The next thing I had of any consequence was a trusty Rover P5, which I bought in 1974 for £400. I can’t remember exactly where the money came from, I think a family aunt died and left me a little cash. We used it to cart the band’s equipment around in 1977 and ’78. We were all living together in a council flat in Deptford just before Sultans of Swing became a hit. We were playing a lot of pubs and clubs in London for about £25 a night, so a few quid each, petrol money and a pint. These were heady times and we loved what we were doing, gradually getting bigger audiences.  We could get most of the kit in the boot and the back seat of the Rover, so two of us would have to get the train or use Pick’s car. 

I’m not a petrolhead, but I do like good looking cars, mostly older ones, but some new. From an artistic point of view, I like classics because they haven’t been put in a wind tunnel to determine their shape. What I like more than anything else is that someone has put their spirit and expertise into that piece of machinery and produced a thing of beauty.

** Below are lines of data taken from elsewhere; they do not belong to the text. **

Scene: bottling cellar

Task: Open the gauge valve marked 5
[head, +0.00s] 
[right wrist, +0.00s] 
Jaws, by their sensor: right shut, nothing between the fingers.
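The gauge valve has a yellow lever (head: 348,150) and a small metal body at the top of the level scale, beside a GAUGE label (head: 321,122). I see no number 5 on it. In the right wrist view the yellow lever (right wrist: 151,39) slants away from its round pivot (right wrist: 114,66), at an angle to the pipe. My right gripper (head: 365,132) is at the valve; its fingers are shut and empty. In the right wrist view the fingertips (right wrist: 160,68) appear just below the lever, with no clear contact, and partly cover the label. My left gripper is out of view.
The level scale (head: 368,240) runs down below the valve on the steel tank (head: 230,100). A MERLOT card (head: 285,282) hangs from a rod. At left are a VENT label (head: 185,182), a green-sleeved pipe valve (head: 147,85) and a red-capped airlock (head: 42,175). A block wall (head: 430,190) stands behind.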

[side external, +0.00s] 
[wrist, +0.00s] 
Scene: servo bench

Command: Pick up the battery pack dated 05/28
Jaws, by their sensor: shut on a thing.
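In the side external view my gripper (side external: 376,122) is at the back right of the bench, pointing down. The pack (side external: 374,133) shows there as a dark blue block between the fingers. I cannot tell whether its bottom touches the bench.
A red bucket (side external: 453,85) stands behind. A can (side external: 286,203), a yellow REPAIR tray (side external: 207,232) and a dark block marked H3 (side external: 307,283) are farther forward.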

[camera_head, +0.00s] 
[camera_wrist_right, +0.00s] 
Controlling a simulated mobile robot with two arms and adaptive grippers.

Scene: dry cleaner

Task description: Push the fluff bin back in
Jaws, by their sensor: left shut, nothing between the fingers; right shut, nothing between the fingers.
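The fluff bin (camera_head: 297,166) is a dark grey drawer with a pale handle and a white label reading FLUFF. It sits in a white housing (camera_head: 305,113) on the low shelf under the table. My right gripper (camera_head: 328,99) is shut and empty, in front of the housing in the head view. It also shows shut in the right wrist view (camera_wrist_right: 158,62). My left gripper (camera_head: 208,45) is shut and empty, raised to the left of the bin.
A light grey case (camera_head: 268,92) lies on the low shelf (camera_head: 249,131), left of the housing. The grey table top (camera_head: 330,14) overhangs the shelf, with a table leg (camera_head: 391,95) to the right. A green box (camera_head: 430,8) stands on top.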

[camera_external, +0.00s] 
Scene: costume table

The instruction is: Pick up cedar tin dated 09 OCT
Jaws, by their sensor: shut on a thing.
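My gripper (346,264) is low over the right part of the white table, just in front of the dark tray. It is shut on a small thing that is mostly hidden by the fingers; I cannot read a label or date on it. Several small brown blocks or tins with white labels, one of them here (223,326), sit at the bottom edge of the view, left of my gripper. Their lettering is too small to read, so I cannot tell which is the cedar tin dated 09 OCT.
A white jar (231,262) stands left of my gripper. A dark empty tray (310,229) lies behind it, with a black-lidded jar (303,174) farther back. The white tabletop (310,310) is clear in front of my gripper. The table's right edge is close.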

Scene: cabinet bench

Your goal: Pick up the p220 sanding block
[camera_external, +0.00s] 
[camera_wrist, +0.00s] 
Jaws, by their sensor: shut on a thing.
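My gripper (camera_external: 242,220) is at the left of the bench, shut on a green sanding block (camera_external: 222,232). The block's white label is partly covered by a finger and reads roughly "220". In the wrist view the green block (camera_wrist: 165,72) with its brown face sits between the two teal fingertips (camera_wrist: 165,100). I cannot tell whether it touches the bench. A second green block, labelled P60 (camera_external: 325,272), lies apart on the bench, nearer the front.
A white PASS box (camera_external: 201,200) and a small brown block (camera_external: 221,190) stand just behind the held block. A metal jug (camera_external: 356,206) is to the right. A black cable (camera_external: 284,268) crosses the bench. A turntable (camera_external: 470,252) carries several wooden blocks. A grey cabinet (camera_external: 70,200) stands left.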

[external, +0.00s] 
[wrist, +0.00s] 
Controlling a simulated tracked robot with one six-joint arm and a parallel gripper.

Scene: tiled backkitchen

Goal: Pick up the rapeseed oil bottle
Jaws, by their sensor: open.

Like a good painting or a piece of music, the ones that got it right are like works of art and they’ll always look good. 

I get a  thrill out of seeing a lovely classic on the road, especially if it’s an old Aston, but some of the more valuable cars have become like vintage guitars which occasionally get bought by people who can’t play them. Just like cars that get stuck in a warehouse, these guitars get stuck in a glass case and hung on the wall with a little plaque that says once played by Jimi Hendrix or Eric Clapton. 

I’d like to think that most, if not all of the cars I’ve mentioned will still be driven today but if I were to get any of them back it would have to be the DB5 that Mark and I bought. It’s definitely the one that got away, but I’m not in the mood to spend three quarters of a million pounds on a car. I do enjoy a good road trip with my wife Steph, so I think if we had a DB5 we’d take it to France. These cars were built to be driven, and driven fast, so we’d have to risk a few speeding tickets on the autoroutes.”